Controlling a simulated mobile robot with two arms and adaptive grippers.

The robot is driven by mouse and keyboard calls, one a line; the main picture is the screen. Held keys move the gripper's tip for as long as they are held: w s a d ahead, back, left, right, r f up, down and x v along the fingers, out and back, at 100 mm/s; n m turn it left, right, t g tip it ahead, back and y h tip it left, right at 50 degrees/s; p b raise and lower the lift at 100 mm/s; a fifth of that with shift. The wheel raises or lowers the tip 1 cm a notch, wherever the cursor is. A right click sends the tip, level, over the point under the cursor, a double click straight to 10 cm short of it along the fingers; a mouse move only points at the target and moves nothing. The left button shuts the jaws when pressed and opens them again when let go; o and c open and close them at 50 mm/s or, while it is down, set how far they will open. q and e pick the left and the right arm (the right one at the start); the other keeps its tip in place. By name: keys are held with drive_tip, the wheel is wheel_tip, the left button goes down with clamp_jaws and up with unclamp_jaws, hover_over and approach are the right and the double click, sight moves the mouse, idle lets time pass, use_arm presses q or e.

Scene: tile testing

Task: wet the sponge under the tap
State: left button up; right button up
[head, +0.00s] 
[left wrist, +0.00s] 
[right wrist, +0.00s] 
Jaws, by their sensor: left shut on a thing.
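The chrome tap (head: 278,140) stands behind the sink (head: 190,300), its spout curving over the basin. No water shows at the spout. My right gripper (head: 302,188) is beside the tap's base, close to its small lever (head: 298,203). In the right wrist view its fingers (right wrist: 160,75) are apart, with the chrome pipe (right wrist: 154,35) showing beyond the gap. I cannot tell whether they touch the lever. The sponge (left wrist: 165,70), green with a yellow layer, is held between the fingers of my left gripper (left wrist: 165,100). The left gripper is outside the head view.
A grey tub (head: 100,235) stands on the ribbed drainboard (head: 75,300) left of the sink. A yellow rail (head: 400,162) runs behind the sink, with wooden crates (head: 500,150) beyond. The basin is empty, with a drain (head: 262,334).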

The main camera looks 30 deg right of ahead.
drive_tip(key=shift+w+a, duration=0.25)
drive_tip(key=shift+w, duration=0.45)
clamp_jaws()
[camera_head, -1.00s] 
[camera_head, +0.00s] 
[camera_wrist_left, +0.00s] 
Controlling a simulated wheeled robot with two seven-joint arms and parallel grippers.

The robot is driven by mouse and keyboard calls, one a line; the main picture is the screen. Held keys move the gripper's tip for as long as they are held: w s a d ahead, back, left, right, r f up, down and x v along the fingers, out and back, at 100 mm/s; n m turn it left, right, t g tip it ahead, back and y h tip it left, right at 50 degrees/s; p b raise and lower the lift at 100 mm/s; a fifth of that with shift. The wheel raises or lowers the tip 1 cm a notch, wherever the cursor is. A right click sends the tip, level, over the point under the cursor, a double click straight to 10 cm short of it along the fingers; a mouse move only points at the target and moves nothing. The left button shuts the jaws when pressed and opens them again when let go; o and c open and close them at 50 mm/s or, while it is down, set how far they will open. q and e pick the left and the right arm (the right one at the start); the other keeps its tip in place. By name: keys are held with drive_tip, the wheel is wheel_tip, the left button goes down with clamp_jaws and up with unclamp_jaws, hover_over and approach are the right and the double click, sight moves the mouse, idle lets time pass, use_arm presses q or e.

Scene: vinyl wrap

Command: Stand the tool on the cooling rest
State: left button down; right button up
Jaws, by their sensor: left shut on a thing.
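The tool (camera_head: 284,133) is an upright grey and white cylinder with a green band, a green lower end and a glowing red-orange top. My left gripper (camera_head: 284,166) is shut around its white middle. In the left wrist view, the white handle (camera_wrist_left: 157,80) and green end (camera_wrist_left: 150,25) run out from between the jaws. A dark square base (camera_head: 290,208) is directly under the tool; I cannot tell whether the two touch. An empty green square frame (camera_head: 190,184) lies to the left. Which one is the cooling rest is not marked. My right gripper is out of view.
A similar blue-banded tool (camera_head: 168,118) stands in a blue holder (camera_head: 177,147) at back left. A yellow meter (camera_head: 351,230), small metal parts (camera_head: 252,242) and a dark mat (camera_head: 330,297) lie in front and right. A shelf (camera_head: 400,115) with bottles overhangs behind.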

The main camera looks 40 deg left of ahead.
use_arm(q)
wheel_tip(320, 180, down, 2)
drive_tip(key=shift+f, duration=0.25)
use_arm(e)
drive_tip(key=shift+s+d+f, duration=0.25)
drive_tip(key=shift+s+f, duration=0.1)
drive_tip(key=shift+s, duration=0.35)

--

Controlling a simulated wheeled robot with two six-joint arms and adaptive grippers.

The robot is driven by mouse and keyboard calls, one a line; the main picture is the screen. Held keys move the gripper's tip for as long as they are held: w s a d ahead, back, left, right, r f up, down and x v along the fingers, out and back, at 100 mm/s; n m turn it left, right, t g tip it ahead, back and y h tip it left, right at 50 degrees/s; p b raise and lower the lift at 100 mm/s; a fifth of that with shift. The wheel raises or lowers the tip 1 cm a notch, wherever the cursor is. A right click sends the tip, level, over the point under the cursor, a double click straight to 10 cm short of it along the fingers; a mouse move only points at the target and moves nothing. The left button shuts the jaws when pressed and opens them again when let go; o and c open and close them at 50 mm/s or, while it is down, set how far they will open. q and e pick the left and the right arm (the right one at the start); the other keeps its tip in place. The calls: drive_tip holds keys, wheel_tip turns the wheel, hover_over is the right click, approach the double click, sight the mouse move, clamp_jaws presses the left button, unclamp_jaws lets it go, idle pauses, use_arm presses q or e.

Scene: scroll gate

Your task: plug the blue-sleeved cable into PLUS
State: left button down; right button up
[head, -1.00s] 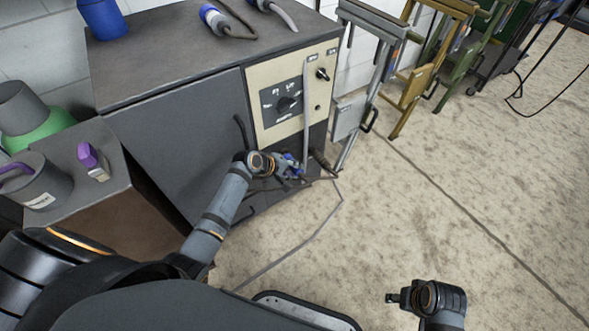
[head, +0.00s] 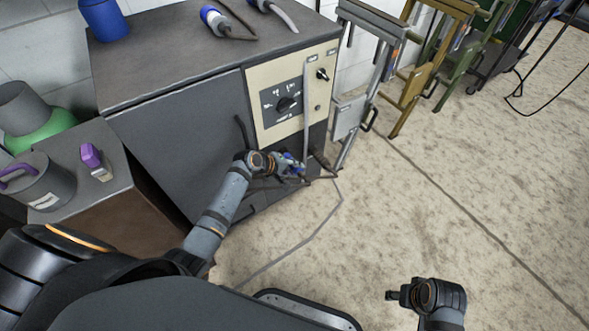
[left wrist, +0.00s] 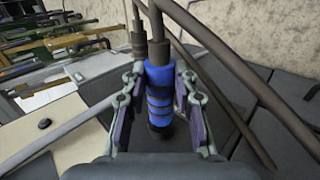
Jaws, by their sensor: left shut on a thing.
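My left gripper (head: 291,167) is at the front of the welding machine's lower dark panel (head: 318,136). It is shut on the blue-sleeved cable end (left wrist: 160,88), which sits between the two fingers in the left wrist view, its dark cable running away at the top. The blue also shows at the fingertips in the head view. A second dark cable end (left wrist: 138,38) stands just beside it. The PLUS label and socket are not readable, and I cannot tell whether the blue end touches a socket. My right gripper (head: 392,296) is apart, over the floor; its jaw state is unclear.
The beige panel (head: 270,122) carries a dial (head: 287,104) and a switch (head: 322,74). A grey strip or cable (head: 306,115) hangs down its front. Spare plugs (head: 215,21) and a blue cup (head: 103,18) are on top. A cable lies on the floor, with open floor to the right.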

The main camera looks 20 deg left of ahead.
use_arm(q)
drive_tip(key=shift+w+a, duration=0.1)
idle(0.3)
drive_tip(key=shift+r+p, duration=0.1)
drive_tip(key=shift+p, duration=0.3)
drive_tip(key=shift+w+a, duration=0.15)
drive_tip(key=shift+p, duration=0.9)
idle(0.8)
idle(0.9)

...

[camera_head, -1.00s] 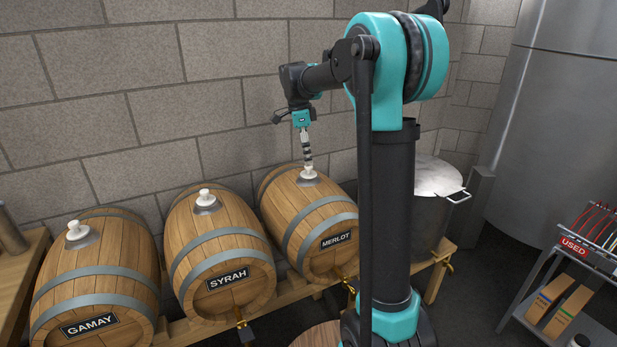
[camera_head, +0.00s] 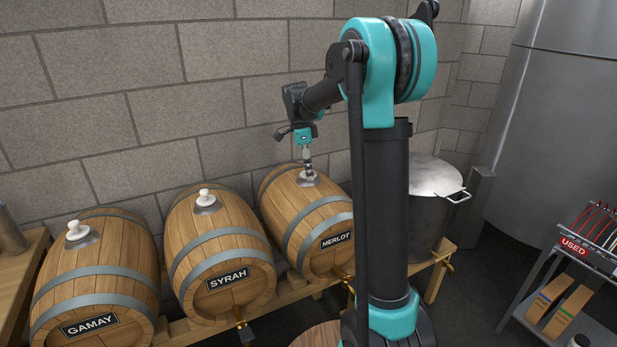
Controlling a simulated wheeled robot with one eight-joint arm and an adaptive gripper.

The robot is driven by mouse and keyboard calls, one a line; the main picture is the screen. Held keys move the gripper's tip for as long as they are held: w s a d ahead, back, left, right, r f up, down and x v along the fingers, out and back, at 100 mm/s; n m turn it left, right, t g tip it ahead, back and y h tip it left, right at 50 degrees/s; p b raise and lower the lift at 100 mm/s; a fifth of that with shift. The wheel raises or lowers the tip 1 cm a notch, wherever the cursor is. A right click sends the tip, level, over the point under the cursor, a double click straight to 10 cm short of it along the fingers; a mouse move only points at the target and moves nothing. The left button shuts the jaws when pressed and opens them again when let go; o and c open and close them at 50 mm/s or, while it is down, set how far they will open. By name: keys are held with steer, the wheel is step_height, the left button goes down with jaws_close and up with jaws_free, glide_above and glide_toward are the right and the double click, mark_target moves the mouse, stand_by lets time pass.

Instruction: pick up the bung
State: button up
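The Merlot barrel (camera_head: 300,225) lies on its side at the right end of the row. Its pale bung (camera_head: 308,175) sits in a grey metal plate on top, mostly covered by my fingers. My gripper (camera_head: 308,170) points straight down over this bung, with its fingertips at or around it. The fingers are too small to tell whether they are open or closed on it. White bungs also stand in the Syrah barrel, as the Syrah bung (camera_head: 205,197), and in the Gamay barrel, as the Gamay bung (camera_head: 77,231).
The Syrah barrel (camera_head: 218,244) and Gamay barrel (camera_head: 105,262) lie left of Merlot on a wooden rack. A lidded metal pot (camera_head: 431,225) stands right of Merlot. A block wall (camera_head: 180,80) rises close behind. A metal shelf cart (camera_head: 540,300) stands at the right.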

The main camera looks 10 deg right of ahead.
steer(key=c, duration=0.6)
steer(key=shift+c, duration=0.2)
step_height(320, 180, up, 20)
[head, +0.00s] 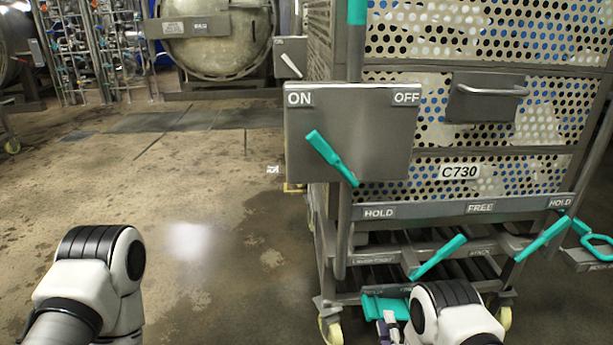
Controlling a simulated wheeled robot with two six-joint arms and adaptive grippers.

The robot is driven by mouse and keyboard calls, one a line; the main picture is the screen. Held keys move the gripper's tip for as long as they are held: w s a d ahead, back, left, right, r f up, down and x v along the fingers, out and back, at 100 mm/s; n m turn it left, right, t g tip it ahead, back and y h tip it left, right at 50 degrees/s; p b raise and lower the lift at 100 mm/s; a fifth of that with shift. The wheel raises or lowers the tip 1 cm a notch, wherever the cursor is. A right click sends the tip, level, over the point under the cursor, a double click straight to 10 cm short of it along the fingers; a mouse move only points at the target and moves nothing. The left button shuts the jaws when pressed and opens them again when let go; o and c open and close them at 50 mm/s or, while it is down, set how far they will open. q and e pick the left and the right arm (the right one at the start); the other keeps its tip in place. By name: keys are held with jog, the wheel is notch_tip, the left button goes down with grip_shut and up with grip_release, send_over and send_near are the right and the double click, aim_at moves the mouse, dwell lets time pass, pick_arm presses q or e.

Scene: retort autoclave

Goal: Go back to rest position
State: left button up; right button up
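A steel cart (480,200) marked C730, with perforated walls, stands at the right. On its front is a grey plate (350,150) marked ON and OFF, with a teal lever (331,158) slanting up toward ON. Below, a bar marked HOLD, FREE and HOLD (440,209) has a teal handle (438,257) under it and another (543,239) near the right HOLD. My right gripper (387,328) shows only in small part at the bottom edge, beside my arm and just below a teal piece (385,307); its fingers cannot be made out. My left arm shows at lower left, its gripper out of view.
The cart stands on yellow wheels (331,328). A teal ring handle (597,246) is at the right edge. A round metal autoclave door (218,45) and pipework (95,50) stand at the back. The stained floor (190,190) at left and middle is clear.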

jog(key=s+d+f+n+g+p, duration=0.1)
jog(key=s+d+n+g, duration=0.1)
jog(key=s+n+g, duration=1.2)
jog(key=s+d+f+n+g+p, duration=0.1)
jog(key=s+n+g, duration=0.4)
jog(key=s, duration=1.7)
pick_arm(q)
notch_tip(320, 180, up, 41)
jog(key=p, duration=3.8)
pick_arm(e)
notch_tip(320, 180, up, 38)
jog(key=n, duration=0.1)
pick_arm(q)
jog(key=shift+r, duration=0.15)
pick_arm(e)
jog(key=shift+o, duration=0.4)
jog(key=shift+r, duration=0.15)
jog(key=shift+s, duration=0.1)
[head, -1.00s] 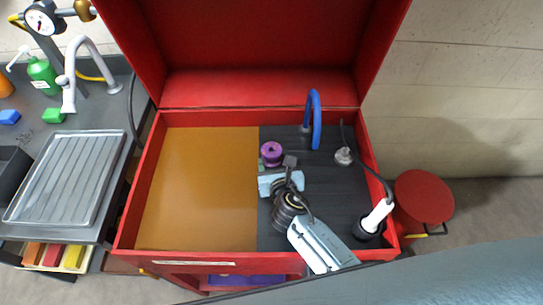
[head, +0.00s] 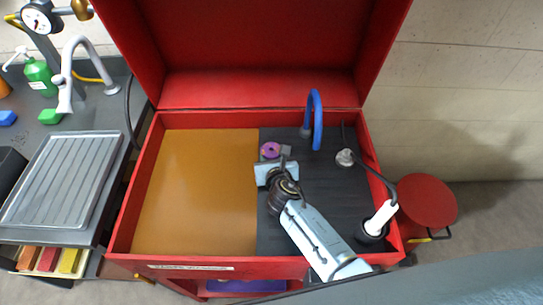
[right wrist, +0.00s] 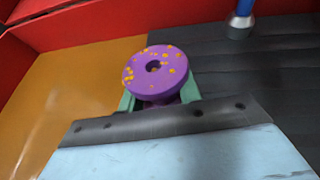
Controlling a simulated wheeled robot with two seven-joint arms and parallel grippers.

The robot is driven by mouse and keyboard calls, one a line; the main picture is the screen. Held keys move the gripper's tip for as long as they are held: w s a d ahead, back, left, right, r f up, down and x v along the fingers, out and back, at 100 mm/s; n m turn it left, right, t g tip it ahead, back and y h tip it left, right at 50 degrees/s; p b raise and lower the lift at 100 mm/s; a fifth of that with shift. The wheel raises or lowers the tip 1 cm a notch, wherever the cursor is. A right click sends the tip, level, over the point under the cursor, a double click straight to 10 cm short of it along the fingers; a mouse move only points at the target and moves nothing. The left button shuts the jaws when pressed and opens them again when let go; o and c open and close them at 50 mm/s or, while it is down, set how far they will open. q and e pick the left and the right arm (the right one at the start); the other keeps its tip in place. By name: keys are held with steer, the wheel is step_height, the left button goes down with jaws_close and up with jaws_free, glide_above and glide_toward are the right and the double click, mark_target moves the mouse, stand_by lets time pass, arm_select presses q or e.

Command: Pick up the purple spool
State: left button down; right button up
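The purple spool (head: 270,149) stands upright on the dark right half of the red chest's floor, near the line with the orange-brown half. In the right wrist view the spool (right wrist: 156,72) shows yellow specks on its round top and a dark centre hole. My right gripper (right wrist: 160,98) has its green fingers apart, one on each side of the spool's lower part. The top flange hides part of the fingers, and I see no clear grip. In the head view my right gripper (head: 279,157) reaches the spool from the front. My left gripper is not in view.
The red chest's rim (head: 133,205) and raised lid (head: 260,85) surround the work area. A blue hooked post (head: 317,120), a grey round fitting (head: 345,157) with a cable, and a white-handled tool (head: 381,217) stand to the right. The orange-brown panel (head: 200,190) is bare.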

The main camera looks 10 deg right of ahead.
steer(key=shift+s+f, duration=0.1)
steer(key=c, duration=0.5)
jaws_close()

◆ YOUR GOAL: From the records given above, copy all lines containing "adaptive".

◆ FINISHED EXERCISE:
Controlling a simulated mobile robot with two arms and adaptive grippers.
Controlling a simulated wheeled robot with two six-joint arms and adaptive grippers.
Controlling a simulated wheeled robot with one eight-joint arm and an adaptive gripper.
Controlling a simulated wheeled robot with two six-joint arms and adaptive grippers.

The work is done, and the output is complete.